WHAT NEEDS TO BE DONE: Check each line of the material below, and copy it if it holds the string "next".

Records from a collection:
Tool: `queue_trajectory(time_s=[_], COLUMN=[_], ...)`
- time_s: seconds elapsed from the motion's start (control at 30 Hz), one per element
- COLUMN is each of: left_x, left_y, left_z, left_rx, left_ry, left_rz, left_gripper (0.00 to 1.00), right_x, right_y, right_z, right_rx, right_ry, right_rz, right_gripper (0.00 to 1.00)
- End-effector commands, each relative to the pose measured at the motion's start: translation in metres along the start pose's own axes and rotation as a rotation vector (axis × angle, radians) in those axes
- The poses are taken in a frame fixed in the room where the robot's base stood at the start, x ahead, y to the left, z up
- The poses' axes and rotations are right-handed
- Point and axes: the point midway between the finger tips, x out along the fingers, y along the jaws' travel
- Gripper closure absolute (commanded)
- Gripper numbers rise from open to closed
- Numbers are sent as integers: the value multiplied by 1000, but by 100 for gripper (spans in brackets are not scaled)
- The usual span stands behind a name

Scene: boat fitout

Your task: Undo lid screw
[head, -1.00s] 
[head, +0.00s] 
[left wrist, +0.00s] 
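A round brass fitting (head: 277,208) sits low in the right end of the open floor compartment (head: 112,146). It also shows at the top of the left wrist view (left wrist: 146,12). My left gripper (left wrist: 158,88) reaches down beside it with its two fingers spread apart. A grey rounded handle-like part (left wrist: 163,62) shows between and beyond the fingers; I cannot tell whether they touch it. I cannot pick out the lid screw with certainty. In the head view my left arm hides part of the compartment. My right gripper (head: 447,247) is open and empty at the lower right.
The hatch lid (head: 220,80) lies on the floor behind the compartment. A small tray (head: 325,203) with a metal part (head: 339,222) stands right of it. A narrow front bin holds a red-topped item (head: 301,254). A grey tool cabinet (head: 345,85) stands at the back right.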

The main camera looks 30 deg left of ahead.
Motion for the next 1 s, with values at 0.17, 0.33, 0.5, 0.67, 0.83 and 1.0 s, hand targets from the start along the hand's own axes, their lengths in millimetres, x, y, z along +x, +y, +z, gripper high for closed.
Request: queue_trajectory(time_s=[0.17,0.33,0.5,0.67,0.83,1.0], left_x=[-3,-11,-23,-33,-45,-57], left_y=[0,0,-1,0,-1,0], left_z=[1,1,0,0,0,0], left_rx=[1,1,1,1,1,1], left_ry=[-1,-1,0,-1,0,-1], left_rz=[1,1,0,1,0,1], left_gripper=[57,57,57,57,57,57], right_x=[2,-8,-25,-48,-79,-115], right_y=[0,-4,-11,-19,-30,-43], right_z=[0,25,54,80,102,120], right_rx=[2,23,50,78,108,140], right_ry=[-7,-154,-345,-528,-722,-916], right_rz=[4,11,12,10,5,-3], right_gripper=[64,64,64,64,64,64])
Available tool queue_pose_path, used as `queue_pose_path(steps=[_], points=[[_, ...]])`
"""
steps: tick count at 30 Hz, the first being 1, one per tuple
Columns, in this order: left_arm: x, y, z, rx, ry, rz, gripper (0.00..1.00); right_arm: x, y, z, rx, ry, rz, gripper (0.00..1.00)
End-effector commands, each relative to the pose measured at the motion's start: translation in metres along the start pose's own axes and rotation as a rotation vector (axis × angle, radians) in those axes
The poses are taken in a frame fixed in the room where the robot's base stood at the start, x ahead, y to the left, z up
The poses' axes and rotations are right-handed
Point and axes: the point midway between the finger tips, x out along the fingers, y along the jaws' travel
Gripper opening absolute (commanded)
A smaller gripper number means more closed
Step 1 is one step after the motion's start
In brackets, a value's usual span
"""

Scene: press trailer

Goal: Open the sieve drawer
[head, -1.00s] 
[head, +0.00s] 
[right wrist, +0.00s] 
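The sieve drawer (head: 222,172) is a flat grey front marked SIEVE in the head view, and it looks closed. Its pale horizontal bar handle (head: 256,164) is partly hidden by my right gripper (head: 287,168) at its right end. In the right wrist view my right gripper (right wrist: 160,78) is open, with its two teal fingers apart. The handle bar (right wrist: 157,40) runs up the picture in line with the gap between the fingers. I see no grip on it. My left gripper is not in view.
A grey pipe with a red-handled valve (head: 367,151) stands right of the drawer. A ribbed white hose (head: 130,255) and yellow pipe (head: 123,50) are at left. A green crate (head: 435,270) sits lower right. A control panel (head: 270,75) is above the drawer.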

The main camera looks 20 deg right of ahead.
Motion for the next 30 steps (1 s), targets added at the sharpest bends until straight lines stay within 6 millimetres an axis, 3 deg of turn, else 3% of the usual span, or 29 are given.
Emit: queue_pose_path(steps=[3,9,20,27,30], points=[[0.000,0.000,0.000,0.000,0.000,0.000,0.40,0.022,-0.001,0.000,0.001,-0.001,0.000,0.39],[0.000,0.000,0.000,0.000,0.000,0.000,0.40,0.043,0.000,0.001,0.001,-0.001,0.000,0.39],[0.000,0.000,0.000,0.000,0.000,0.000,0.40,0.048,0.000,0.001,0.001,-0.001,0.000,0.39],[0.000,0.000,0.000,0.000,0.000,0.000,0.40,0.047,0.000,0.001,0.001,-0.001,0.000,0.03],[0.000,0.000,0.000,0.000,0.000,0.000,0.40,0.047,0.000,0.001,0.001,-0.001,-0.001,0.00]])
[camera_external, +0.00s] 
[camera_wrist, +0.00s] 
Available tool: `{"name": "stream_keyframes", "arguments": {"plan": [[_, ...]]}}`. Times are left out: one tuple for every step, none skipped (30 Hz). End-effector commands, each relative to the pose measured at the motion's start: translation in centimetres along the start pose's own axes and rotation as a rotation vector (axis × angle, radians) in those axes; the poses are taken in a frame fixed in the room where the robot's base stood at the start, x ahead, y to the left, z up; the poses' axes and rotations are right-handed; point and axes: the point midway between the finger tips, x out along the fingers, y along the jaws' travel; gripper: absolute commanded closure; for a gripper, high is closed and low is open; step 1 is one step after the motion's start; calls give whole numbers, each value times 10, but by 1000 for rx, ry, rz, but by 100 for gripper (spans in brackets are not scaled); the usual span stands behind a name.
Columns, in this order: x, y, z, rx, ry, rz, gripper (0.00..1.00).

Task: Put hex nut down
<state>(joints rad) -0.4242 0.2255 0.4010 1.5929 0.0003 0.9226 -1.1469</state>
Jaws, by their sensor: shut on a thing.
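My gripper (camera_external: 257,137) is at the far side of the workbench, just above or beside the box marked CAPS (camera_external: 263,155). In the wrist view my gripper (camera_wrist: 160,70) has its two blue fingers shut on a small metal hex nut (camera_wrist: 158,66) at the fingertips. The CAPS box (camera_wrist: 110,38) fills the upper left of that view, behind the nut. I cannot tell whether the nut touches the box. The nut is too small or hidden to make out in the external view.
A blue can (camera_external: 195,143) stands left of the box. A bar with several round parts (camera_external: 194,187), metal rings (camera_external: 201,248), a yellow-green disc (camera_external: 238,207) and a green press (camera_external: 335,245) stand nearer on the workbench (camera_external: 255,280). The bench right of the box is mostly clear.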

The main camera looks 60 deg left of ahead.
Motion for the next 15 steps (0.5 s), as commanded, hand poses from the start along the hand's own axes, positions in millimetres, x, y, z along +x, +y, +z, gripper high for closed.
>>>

TASK RESULT:
Motion for the next 1 s, with values at 0.17, 0.33, 0.5, 0.67, 0.83 and 1.0 s, hand targets from the start along the hand's own axes, their lengths in millimetres, x, y, z along +x, +y, +z, gripper high for closed.
Motion for the next 30 steps (1 s), targets added at the sharpest bends until straight lines stay within 6 millimetres an axis, 3 deg of turn, else 3% of the usual span, or 29 are given.
Motion for the next 15 steps (0.5 s), as commanded, hand poses from the start along the hand's own axes, positions in millimetres, x, y, z along +x, +y, +z, gripper high for closed.

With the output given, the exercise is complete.